Le dichiarazioni politiche e le analisi sui giornali sono piene di indicazioni su dove non si dovrebbe tagliare e dove si dovrebbe addirittura investire. Su questo sono tutti bravissimi e pieni di idee. Quando si tratta, però, di individuare precisamente dove indirizzare i tagli, silenzio, vuoto totale. Se si mettono insieme i discorsi che Napolitano recita nei suoi innumerevoli e più svariati convegni e incontri, tutti i settori sarebbero meritevoli non solo di non subire tagli, ma di maggiori risorse.
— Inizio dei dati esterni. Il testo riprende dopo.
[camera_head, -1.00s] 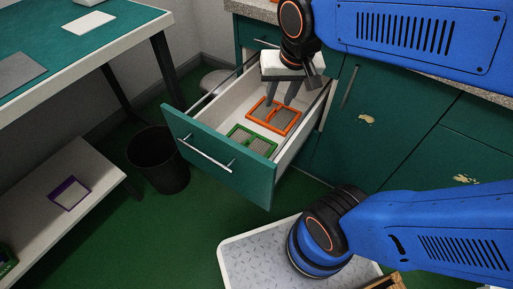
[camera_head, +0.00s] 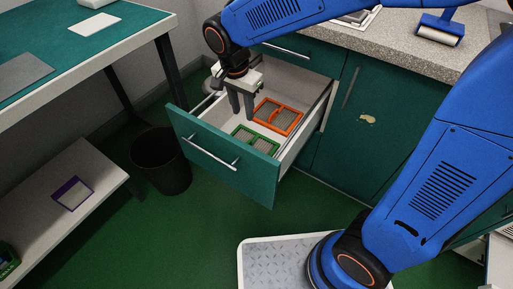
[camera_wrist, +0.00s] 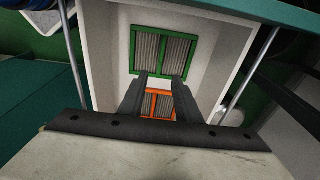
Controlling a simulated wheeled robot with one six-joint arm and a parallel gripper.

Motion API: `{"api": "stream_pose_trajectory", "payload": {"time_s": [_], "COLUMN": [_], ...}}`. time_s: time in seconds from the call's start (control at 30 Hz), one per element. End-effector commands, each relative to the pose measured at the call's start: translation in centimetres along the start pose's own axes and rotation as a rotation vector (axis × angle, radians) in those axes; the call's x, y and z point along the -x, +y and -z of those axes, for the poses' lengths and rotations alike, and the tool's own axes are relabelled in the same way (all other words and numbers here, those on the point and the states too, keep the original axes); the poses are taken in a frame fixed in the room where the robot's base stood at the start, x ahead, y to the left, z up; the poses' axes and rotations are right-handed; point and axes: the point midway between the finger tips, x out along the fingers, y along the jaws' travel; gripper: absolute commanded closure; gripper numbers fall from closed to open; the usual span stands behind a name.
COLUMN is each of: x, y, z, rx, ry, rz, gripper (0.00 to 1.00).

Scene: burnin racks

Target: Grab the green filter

Persino la cooperazione. Avvalorando così l'adagio secondo cui l'importanza di un capitolo, di un ministero, di una politica, la fa la spesa e non la capacità di "governo" e di "ri-forma". Così come nei due più importanti recenti discorsi di Fini, a Mirabello e a Perugia, come nell'intervento di ieri sul Sole 24 Ore, la lista dei settori dove non si dovrebbe tagliare, bensì investire altro denaro pubblico, è lunghissima; vuota quella dei tagli.
Si taglia nella sanità e nell'istruzione? Non se ne parla neanche.
Sull'università? Macché!
La giustizia e le forze dell'ordine? Ma scherziamo?
Tagli alla cultura? Pompei docet.
Almeno tagliamo i sussidi agli spettacoli... Allarmi, vogliono il popolo bue!
Tagliamo un po' dall'ambiente? E il dissesto idreogeologico?
Allora, tagliamo almeno i sussidi alla "green economy". No, è il futuro, volano di sviluppo.
Regioni ed enti locali? No, così si tolgono i servizi ai cittadini.
Considerando che le infrastrutture vengono da tutti considerate vitali, che le pensioni guai a toccarle ancora, tirate voi le somme...
Ecco qui completato il quadro, quasi ministero per ministero. Per ognuno c'è almeno un buon motivo per non tagliare. Val la pena di ricordare che Cameron, in Gran Bretagna, preso ad esempio per non aver proceduto con i cosiddetti "tagli lineari", però ha tagliato su tutto, senza risparmiare alcun settore. Qualcuno più, qualche altro meno, ma i tagli si sono abbattuti su tutti i capitoli della spesa pubblica, nessuno escluso. Invece da noi, con il debito pubblico che ci ritroviamo, si pretende non solo di risparmiare al dunque quasi tutti i settori dai tagli, ma addirittura di spendere di più in alcuni, che per altro hanno già dimostrato la loro inefficienza e incapacità di spesa. Per questo diffido del multiforme partito della spesa, che ormai sa nascondersi anche dietro le più ragionevoli prese di posizione.
2 comments:
ma, per esempio, abolire le provincie?
non era sul programma di governo? che fine ha fatto?
Se non sbaglio dovrebbe essere stato approvato qualcosa in merito nell'ultimo consiglio dei ministri.
Ma i media sono troppo presi da altre cose.